::: Recorded data
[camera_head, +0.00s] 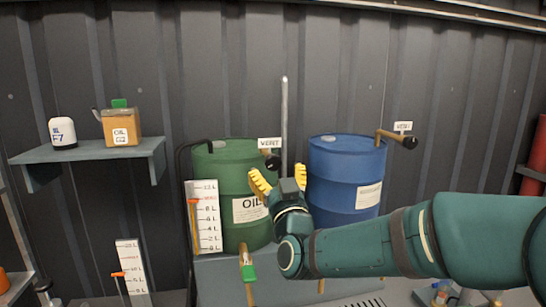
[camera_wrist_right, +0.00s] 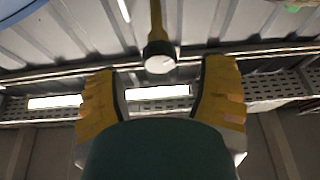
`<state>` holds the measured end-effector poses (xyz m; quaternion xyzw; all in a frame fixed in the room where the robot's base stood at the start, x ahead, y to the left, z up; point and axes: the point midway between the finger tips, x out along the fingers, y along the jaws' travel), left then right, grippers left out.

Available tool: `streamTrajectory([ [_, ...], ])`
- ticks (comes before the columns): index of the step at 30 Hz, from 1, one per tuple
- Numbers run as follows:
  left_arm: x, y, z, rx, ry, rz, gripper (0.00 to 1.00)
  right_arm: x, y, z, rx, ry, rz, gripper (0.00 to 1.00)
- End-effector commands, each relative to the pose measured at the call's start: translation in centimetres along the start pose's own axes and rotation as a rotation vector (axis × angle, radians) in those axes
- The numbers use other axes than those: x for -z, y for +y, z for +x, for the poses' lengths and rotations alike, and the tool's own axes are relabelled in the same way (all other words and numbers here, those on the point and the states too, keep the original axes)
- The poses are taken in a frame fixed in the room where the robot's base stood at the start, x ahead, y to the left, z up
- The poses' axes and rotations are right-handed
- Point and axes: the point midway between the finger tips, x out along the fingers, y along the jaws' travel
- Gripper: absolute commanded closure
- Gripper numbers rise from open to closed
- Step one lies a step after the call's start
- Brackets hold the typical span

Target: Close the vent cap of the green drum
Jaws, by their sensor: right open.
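The green drum (camera_head: 232,160) stands against the wall, with an "OIL" label on its front. Its dark vent cap (camera_head: 271,162) shows just under a white "VENT" sign (camera_head: 269,143). My right gripper (camera_head: 279,178) is open, its yellow fingers just below the cap and in front of the drum. In the right wrist view, a dark cap with a pale round face (camera_wrist_right: 160,58) on a brass pipe appears between the open fingers (camera_wrist_right: 158,92), with no visible contact. I cannot tell how far the cap is turned. My left gripper is out of view.
A blue drum (camera_head: 347,165) stands to the right with its own brass vent pipe and dark cap (camera_head: 409,143). A thin grey upright pipe (camera_head: 285,120) rises between the drums. A level gauge (camera_head: 204,217) stands before the green drum. A shelf (camera_head: 90,152) holds a bottle and an oil can.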

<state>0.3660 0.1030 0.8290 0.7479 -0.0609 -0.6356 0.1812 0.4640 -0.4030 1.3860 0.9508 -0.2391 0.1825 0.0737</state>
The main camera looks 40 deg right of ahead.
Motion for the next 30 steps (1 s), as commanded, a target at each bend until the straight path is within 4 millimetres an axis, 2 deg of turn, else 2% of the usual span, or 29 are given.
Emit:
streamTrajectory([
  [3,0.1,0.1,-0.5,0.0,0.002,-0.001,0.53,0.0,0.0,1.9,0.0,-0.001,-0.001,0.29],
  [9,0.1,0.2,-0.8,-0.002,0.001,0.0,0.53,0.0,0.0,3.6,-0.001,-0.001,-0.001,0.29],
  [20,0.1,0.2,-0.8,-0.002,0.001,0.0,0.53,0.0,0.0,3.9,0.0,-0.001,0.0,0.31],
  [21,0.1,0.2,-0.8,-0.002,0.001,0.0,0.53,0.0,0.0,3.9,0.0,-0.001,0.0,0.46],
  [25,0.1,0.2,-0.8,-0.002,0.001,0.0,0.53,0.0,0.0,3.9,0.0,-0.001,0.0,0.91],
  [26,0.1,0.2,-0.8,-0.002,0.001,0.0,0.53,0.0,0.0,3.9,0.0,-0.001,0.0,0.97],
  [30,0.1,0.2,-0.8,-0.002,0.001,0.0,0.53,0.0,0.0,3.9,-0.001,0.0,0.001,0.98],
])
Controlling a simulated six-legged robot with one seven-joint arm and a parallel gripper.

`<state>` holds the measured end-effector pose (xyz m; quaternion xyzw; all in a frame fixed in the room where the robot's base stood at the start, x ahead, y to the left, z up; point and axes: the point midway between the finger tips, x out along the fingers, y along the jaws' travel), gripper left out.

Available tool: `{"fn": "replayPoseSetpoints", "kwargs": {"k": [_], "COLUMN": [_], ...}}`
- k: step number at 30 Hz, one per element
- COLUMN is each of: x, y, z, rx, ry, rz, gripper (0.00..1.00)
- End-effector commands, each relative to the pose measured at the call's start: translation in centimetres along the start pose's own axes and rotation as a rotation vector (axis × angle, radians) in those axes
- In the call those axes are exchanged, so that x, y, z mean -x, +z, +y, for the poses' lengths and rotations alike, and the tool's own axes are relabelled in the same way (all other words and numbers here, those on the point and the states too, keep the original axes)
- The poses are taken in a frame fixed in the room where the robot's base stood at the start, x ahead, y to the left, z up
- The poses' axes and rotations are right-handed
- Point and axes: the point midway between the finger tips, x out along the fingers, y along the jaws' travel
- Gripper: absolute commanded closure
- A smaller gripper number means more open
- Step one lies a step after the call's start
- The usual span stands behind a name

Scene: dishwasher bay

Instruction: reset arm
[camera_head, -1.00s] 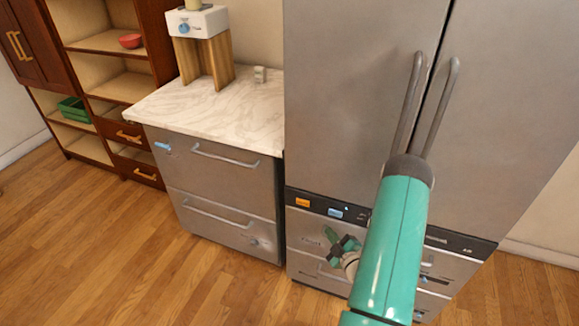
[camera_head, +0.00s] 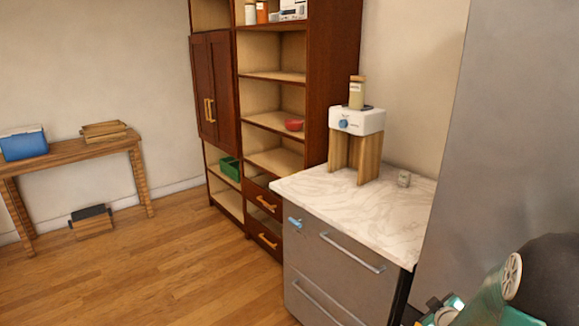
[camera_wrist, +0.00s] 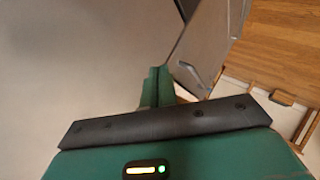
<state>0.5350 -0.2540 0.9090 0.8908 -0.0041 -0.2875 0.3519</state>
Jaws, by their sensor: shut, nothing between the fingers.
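My gripper (camera_wrist: 156,82) shows in the wrist view with its two green fingers together and nothing between them. Beyond the fingertips are a wide grey surface and a steel panel (camera_wrist: 208,45) with a handle. In the head view, only green and dark parts of my folded arm (camera_head: 505,290) show at the lower right corner, in front of the grey fridge side (camera_head: 510,130). The gripper cannot be made out clearly there.
A steel dishwasher unit (camera_head: 335,265) with a marble counter (camera_head: 340,208) stands left of the fridge. Behind are a brown shelf unit (camera_head: 318,80) and a wooden table (camera_head: 75,155).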

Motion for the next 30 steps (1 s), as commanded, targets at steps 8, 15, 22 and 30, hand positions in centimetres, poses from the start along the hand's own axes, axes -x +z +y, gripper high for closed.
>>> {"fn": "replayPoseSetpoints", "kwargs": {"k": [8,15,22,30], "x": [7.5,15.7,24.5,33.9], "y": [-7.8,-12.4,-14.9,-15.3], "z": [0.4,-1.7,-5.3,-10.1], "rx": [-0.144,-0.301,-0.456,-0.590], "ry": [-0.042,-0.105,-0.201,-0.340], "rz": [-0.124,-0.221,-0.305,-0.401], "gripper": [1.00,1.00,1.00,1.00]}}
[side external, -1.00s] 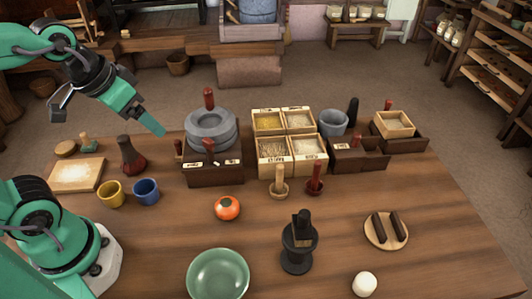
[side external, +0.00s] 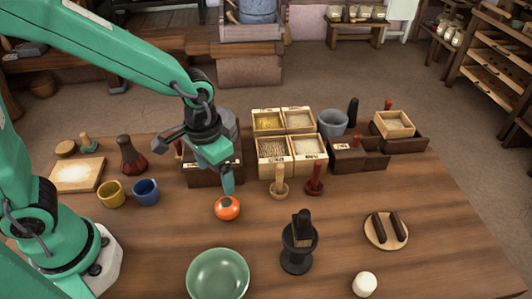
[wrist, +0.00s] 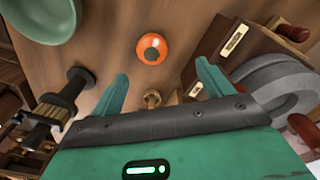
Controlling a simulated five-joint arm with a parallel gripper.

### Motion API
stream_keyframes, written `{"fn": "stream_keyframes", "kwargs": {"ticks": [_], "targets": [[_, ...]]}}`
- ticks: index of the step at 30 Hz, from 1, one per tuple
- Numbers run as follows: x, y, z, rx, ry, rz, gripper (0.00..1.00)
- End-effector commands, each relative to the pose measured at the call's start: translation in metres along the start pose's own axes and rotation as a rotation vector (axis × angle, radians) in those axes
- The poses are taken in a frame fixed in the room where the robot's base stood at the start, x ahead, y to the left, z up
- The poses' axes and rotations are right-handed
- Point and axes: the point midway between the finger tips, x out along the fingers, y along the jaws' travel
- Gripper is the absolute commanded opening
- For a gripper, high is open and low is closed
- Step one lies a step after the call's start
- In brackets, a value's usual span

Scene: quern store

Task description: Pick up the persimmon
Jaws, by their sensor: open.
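The persimmon (side external: 227,208) is a round orange fruit with a dark calyx on top. It sits on the wooden table in front of the dark box with the stone quern. In the wrist view the persimmon (wrist: 151,49) lies beyond my fingertips, roughly between their lines. My gripper (side external: 228,188) is just above the persimmon in the side view, pointing down. In the wrist view my gripper (wrist: 160,70) shows two green fingers spread apart with nothing between them. The quern is largely hidden behind my arm in the side view.
A green bowl (side external: 218,275) stands in front of the persimmon. A blue cup (side external: 146,191) and yellow cup (side external: 111,194) are to its left. A wooden pestle stand (side external: 279,188) and black mill (side external: 298,255) are to its right. Grain boxes (side external: 290,151) stand behind.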

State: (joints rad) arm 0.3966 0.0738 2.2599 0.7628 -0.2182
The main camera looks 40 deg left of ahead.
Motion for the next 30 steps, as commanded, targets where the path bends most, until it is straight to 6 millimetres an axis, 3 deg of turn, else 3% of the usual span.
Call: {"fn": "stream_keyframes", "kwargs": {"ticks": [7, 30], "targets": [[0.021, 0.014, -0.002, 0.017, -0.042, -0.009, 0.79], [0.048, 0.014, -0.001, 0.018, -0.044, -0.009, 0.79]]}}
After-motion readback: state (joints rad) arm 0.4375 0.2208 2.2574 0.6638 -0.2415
::::::
Among the lines of the data, identify those with the word "high". Copy each of them.

Motion for the next 30 steps (1 s), as commanded, targets at steps 8, 15, 22 and 30, hand positions in centimetres, poses from the start along the hand's own axes, axes -x +z +y, gripper high for closed.
- For a gripper, high is open and low is closed

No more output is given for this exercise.